Читать книгу: «Берлинское детство на рубеже веков»
© Г. Снежинская, перевод на русский язык, наследники, 2024
© Издание на русском языке, оформление. ООО «Издательство «Эксмо», 2024
Потерянный Берлин Вальтера Беньямина
Рассказчик – это человек, который мог бы без остатка спалить фитиль своей жизни в нежном пламени собственного рассказа.
Вальтер Беньямин
Работать над проектом, который впоследствии примет форму книги «Берлинское детство», Вальтер Беньямин начал зимой 1932 года. За составление воспоминаний о Берлине он взялся по заказу журнала Die literarische Welt – и к лету 1932 года, во время поездки на Ибицу, первоначальная версия этих воспоминаний под названием «Берлинская хроника» была практически закончена. Это развернутое рефлексивное повествование еще мало напоминало филигранные миниатюры книги, которую вы держите в руках, – но послужило для них подготовительной ступенью: уже осенью Беньямин будет отправлять друзьям первые фрагменты будущего «Берлинского детства». Зимой того же 1932 года он в последний раз окажется в Берлине: вскоре к власти придут национал-социалисты, и в середине марта 1933 года Беньямин навсегда покинет Германию. Незадолго до его отъезда серия из двенадцати миниатюр под общим заглавием «Берлинское детство на рубеже веков» была напечатана в газете Frankfurter Zeitung. Дальнейшую работу над книгой Беньямин будет вести уже в изгнании. В начале 1933 года он предложит первую законченную ее версию одному берлинскому издателю; год спустя еще одну, переработанную, направит другому – однако безуспешно. В то же время отдельные миниатюры продолжают (по большей части под псевдонимом) выходить в газетах Frankfurter Zeitung и Vossischer Zeitung. В 1938 году Беньямин принимается за последнюю переработку своей книги – и снова пытается ее опубликовать. «Если издатель для нее найдется», – заявляет он в мае 1938 года в письме богослову Карлу Тиме, – «то эта книга могла бы иметь заметный успех в продажах. Ей есть что сказать тысячам изгнанных из страны немцев»1. В эту окончательную версию книги вошли 30 автобиографических миниатюр из 42 написанных с 1932 года. Однако планы на издание в очередной раз провалились – и при жизни Беньямина книга так и не была опубликована. В 1940 году, перед тем как бежать из Парижа, на который уже наступали гитлеровские войска, Беньямин передал беловую машинопись «Берлинского детства» вместе с некоторыми другими текстами из своего архива Жоржу Батаю, который спрятал их в здании Парижской Национальной библиотеки. Большинство этих бумаг Батаю после войны удалось отыскать и переправить в Америку, Теодору В. Адорно – однако машинописи «Берлинского детства» среди них не оказалось.

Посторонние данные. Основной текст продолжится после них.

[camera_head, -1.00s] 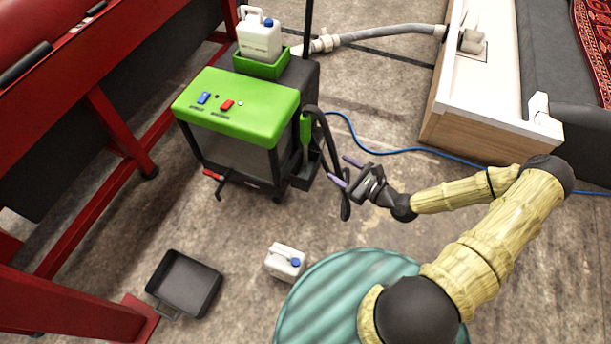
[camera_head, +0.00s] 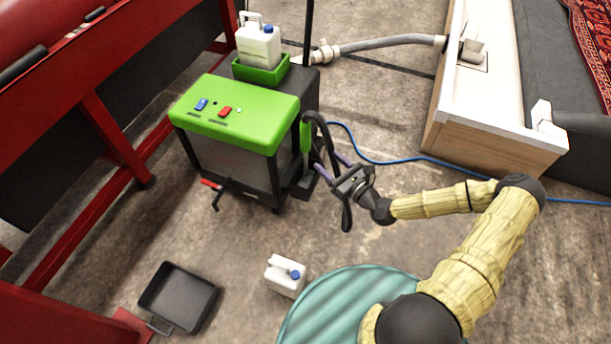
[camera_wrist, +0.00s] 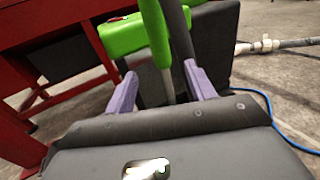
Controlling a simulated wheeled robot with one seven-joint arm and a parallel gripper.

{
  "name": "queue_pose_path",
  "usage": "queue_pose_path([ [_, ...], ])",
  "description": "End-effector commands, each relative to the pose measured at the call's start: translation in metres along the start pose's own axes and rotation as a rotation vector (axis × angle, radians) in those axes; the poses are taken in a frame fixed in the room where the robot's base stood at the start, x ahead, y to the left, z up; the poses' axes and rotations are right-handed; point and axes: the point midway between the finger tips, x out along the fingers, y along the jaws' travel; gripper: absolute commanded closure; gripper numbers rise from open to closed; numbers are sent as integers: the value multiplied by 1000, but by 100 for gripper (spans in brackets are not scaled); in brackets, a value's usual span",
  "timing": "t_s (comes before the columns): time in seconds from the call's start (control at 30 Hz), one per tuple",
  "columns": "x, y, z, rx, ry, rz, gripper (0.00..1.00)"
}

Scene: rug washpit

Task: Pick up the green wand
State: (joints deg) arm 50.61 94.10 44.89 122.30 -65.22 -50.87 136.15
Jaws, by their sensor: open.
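The green wand (camera_head: 306,138) stands upright in a dark holder (camera_head: 304,184) on the right side of the green-topped machine (camera_head: 243,112). A black hose loops from it. In the wrist view the wand's green handle (camera_wrist: 155,30) runs down between my two purple fingers. My gripper (camera_head: 333,166) is open at the machine's right side, its fingers reaching toward the wand; it also shows in the wrist view (camera_wrist: 162,88), one finger on each side of the wand. I cannot tell whether either finger touches it. The wand's lower end is hidden behind my gripper body.
A white jug (camera_head: 258,45) sits in a green tray on the machine. Another jug (camera_head: 285,276) and a black pan (camera_head: 178,298) are on the floor. A blue cable (camera_head: 400,151) runs toward the wooden-sided white basin (camera_head: 490,130). A red frame (camera_head: 120,135) stands at left.

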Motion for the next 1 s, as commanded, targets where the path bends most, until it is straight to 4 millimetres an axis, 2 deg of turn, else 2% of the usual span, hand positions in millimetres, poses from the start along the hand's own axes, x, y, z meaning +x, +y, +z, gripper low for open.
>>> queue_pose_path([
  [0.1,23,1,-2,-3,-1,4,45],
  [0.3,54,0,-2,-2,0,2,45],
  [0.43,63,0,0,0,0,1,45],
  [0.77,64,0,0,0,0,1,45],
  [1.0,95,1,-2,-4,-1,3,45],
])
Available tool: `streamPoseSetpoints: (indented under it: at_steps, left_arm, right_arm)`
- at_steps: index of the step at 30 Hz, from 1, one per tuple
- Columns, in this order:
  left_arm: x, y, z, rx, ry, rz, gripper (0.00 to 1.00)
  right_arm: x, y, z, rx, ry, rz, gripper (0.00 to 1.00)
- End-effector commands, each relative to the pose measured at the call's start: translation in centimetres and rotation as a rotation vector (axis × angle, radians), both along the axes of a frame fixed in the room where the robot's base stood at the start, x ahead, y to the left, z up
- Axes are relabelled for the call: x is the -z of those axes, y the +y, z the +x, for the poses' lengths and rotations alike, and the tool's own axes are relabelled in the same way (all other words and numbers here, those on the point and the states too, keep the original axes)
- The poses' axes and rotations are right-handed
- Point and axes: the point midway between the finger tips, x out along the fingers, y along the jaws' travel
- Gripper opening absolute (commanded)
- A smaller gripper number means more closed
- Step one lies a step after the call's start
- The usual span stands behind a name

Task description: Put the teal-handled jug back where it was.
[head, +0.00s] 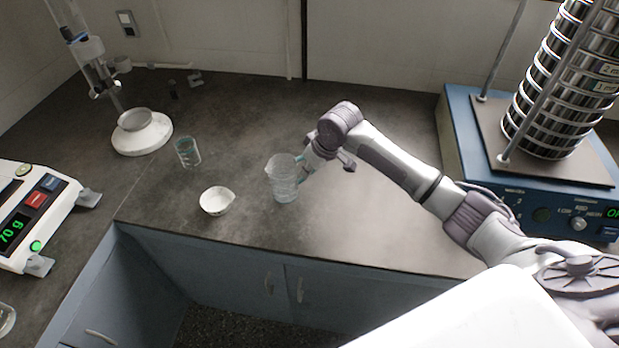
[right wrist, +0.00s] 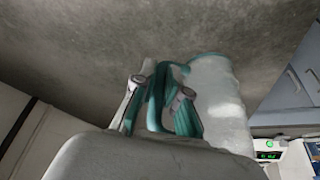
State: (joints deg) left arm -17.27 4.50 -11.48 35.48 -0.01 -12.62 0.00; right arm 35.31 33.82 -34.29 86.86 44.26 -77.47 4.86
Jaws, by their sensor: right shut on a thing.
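The teal-handled jug (head: 284,180) is clear and stands upright at the middle of the dark counter, near its front edge. My right gripper (head: 304,168) reaches it from the right and is shut on its handle. In the right wrist view the two fingertips (right wrist: 165,98) close around the teal handle, with the clear jug body (right wrist: 218,100) just to the right. I cannot tell whether the jug's base touches the counter. My left gripper is not in view.
A white spouted dish (head: 216,201) is left of the jug, and a glass beaker (head: 188,152) is behind it. A scale (head: 38,212) is at far left, a stand with a bowl (head: 141,133) at back left, the blue sieve shaker (head: 470,150) at right. Counter behind the jug is clear.

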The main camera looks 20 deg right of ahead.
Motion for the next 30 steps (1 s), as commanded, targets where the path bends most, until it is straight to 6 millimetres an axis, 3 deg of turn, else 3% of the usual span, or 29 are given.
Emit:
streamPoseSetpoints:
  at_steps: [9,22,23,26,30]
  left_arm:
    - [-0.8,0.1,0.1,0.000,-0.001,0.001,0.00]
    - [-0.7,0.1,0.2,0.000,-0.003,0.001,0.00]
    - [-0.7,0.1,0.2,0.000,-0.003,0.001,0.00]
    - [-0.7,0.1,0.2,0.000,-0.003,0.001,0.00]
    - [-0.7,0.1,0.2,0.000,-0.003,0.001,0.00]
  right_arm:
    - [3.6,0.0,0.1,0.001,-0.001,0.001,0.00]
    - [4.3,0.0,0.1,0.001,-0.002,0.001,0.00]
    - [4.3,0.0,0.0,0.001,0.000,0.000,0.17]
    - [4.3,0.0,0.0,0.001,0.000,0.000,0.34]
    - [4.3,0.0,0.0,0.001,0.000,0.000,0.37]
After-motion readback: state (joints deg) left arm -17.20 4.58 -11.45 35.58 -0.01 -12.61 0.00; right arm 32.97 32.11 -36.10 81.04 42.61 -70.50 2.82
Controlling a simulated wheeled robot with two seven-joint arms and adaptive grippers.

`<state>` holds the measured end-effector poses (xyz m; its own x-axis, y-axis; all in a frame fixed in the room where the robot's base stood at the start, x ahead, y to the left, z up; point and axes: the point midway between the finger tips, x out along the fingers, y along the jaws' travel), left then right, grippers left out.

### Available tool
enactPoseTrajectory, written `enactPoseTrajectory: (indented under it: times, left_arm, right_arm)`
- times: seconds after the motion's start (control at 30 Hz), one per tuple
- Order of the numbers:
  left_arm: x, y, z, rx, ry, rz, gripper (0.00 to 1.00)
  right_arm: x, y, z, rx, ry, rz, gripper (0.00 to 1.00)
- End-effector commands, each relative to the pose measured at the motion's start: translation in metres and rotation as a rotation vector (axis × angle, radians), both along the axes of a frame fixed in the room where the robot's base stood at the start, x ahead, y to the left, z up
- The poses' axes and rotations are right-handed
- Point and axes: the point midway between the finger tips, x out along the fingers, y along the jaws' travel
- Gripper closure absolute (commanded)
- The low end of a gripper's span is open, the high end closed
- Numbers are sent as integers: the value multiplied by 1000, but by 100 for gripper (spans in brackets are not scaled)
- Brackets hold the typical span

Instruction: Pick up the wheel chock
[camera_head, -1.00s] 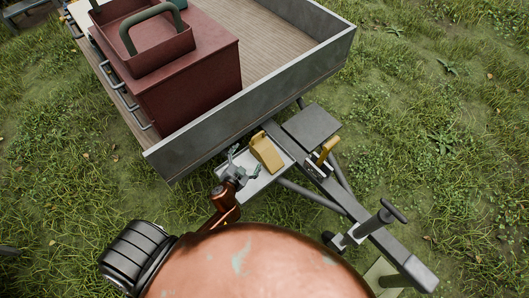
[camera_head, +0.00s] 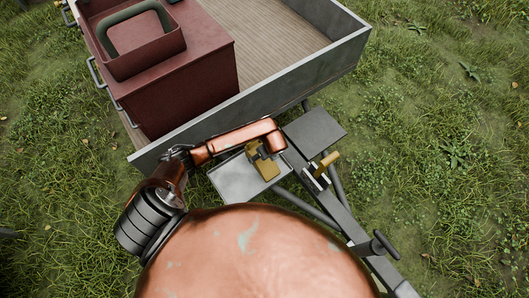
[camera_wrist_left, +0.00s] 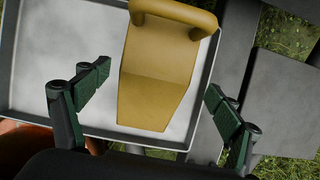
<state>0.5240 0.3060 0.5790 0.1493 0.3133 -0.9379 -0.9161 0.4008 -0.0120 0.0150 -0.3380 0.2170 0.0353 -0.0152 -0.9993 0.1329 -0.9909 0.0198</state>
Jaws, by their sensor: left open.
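The yellow wheel chock (camera_head: 267,171) lies on the shallow grey metal tray (camera_head: 231,181) beside the trailer drawbar. In the left wrist view the chock (camera_wrist_left: 155,75) has a sloping face toward me and a rounded handle bar at its far end. My left gripper (camera_head: 259,151) is over the chock in the head view and hides part of it. In the left wrist view its open fingers (camera_wrist_left: 158,86) stand apart on either side of the chock, with gaps between. I cannot tell the exact height above it. My right gripper is not in view.
The grey trailer wall (camera_head: 270,90) rises just behind the tray. A dark red box (camera_head: 190,80) stands on the trailer bed. A yellow-handled lever (camera_head: 328,160) and the drawbar (camera_head: 350,215) are to the right. Grass surrounds the trailer.

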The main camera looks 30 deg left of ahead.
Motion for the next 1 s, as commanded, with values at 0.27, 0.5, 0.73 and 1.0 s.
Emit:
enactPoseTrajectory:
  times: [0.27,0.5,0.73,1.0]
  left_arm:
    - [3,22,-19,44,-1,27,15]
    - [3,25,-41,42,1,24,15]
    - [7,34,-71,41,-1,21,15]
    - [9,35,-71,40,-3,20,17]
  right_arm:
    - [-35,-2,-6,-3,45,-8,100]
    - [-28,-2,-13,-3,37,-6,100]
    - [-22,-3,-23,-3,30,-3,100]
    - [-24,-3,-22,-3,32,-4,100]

Впрочем, оставались многочисленные газетные публикации – и в 1950 году Адорно, по памяти восстановив оглавление ранних версий «Берлинского детства», с которыми когда-то знакомил его Беньямин, самостоятельно составил из них книгу и предложил ее для публикации издательству Suhrkamp. С тех пор эта книга еще три десятилетия продолжала издаваться как неоконченная: сперва в виде подборок из газетных публикаций, а впоследствии – с опорой на черновые манускрипты, попавшие в руки исследователям. Только в 1981 году Джорджо Агамбен обнаружил затерявшуюся машинопись финальной версии. С тех пор «Берлинское детство» во всем мире издается именно в этой форме. Миниатюры, не включенные в беловую машинопись книги, но успевшие получить широкую известность в посмертных публикациях 1950-х – 1980-х гг., печатаются в приложении (см. раздел «Фрагменты ранних редакций» настоящего издания).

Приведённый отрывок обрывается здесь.